Louisiana College student Jeremy Treme holds a boom mike ringside Friday night during the ESPN2 telecast of Friday Night Fights from the Paragon Casino in Marksville. ESPN officials said they could look to Marksville to host future telecasts.

MARKSVILLE -- Boxing from Central Louisiana could become regular feature on ESPN.

Officials from the cable network raved over the weekend about the facilities at Paragon Casino Resort, which was the host of ESPN2's live broadcast of "Friday Night Fights."

"This could become a destination of choice for us," said Wayne Nelson, technical operations producer for the series.

A sold-out crowd of 2,200 watched Friday night's bouts in The Mari Showroom.

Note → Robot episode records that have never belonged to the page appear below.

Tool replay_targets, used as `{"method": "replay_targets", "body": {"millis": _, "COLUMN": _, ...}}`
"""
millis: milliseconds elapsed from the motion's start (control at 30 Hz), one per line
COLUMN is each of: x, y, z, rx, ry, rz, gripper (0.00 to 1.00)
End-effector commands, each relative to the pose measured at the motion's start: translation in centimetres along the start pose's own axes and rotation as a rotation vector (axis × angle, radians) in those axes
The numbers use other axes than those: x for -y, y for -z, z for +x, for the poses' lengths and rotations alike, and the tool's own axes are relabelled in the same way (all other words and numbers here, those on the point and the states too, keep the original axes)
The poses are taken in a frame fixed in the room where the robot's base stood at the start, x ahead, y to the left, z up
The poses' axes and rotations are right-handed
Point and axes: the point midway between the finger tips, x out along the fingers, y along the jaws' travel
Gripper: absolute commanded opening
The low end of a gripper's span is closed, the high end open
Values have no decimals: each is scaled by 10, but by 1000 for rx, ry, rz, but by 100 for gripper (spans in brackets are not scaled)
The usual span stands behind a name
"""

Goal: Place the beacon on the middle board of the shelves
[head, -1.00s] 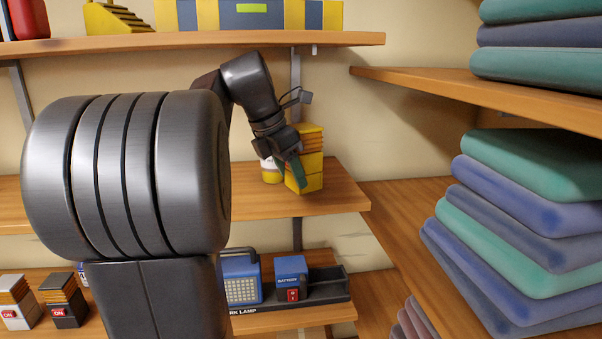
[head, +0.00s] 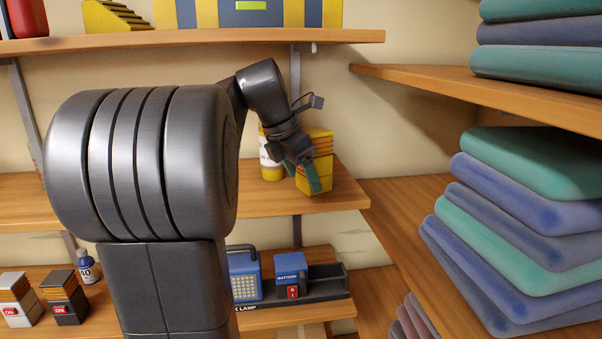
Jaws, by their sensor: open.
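The beacon (head: 321,166), a yellow box with an orange ribbed top, appears to stand upright on the middle board (head: 228,200) of the shelves, near its right end. My gripper (head: 308,178) is at the beacon's left front side, pointing down, with a green finger pad in front of the yellow body. It is open. The far finger is hidden, and I cannot tell whether the pads touch the beacon.
A yellow-and-white bottle (head: 271,158) stands close left of the beacon. The lower board holds a blue work lamp (head: 244,277), a battery box (head: 291,272) and two more beacons, white (head: 18,299) and black (head: 64,300). Folded cloth stacks (head: 530,215) fill the right shelves.

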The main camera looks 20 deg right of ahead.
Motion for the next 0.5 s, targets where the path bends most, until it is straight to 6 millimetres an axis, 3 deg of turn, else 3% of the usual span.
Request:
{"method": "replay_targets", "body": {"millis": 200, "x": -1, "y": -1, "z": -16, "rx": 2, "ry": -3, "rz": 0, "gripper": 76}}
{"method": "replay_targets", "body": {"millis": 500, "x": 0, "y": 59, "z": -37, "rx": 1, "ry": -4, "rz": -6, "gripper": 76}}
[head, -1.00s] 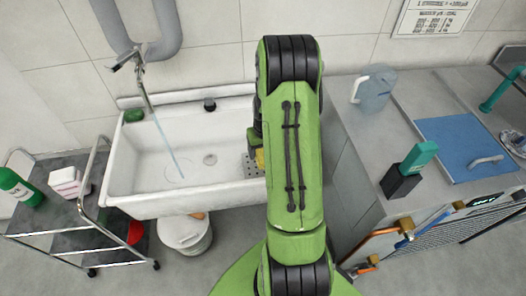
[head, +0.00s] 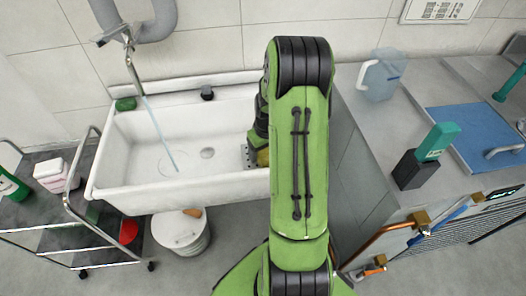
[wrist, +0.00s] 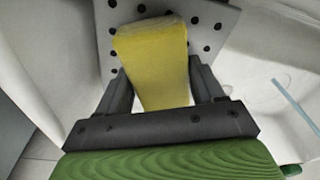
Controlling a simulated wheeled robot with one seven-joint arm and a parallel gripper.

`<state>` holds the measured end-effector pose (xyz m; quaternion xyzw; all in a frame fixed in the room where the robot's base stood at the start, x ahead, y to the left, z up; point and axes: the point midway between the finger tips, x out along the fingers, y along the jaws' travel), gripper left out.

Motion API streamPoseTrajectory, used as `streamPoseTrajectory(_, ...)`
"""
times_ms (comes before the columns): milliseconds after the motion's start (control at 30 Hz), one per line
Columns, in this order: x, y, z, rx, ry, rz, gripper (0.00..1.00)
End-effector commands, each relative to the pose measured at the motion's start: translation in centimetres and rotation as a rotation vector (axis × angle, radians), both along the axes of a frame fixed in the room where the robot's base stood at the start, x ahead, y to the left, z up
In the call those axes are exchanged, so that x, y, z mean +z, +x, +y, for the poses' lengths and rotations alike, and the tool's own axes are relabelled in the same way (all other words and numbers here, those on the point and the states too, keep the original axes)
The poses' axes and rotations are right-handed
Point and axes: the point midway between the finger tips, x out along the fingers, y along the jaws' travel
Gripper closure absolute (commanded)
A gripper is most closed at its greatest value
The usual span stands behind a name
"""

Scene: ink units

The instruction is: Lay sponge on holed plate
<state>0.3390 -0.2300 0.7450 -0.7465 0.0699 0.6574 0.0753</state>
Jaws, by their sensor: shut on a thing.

"I promote fights all over the world. This is as nice a venue as I have ever seen," said Leon Margules, executive director of Seminole Warriors Boxing, which was the co-promoter of Friday's event along with Keep Punching Entertainment of Lafayette.

"The size of the room is perfect," Margules said. "It's a great atmosphere and it films well. It films like it is a bigger room.

"The guy in the last row here has a seat that would cost $1,000 at a Las Vegas Casino."

"This is a great facility," said Rob Beiner, producer of Friday Night Fights. "It's configured perfectly for boxing."

That is not by accident.

"I knew we were going to be doing boxing," said Mark Jeffers, director of entertainment at Paragon. "That was taken into account when the room was designed."

Friday's boxing show was the first televised boxing card from the Mari Showroom, which opened in March 2007 as part of a $100 million expansion project at the casino.

Boxing always has been in the casino's marketing and entertainment plans, Jeffers said. ESPN and USA Network each had televised one show from the old Mari Center, which was replaced by the showroom when the Tunica-Biloxi tribe expanded the facility.

"The Tunica-Biloxi tribe is pleased to provide quality sporting events in Paragon's new Mari Showroom," tribal chairman Earl Barbry said. "We look forward to a continuation or our productive relationship with ESPN2 in hosting future Friday Night Fights at Paragon."

Promoter Mickey Daigle and her husband, Kerry, director of boxing for Keep Punching Entertainment, have had a long relationship with Paragon.

"We wanted to take it to another level with this (Friday's) show," Kerry Daigle said. "I think we did that."

Daigle and Margules spent weeks negotiating the complicated deal that brought ESPN to Marksville. It will be an easier sale in the future, Margules said.

"The main thing is that ESPN has been here now," Margules said. "If we want to do an ESPN show in, say June, we can call them up and they will know exactly what they're getting into. Their only concern will be who is fighting."

In the end, who's fighting matters most of all, Beiner said. It is the quality of the fights that attract the network.

"We're going to make things happen," Daigle said. "We're going to give them the right fights. We're just starting to warm up."

ESPN's Beiner will be happy to return.

"The only thing this place has against it is that it is in the middle of nowhere," he said. "We don't mind going to nowhere as long as when we get there it's somewhere."